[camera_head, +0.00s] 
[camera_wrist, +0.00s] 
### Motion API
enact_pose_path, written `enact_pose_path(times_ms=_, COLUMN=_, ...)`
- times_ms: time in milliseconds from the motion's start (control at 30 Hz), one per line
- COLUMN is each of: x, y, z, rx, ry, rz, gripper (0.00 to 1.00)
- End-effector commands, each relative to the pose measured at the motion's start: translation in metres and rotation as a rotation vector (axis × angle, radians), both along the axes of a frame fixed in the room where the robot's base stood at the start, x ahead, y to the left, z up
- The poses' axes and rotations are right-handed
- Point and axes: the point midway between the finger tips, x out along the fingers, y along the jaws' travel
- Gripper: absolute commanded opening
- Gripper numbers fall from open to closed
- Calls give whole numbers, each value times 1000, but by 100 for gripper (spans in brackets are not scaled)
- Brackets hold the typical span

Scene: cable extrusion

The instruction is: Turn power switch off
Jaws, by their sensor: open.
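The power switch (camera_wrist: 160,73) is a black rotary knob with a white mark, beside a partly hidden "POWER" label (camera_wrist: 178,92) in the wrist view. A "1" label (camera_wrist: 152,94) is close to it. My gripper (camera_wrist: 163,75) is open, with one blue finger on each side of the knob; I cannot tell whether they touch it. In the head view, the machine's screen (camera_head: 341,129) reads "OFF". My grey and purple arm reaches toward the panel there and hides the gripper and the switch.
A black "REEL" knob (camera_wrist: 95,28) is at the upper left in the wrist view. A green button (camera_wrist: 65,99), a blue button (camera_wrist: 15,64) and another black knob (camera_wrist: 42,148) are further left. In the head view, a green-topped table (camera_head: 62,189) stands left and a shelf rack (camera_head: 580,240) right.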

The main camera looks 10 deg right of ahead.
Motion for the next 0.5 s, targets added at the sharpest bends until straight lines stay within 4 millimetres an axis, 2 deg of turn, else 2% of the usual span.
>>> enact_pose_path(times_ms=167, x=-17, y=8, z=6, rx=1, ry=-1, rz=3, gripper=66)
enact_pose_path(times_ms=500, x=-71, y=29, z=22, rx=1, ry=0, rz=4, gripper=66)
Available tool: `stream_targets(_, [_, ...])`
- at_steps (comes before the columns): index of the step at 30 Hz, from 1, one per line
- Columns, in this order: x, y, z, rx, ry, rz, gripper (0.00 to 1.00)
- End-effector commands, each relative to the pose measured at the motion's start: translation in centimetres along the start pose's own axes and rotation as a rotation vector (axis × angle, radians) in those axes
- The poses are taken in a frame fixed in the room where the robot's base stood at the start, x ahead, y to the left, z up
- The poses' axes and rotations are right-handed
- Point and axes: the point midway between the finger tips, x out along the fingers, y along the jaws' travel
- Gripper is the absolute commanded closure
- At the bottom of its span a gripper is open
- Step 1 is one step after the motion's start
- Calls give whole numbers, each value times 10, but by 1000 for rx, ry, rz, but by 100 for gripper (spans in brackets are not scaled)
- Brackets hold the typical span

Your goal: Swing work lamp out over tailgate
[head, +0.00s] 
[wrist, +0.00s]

REQUIRED WORK:
Quote every line from the beginning of the entries up to and including the line that contains "translation in metres".

SOLUTION TO THE PROBLEM:
[camera_head, +0.00s] 
[camera_wrist, +0.00s] 
### Motion API
enact_pose_path, written `enact_pose_path(times_ms=_, COLUMN=_, ...)`
- times_ms: time in milliseconds from the motion's start (control at 30 Hz), one per line
- COLUMN is each of: x, y, z, rx, ry, rz, gripper (0.00 to 1.00)
- End-effector commands, each relative to the pose measured at the motion's start: translation in metres and rotation as a rotation vector (axis × angle, radians), both along the axes of a frame fixed in the room where the robot's base stood at the start, x ahead, y to the left, z up

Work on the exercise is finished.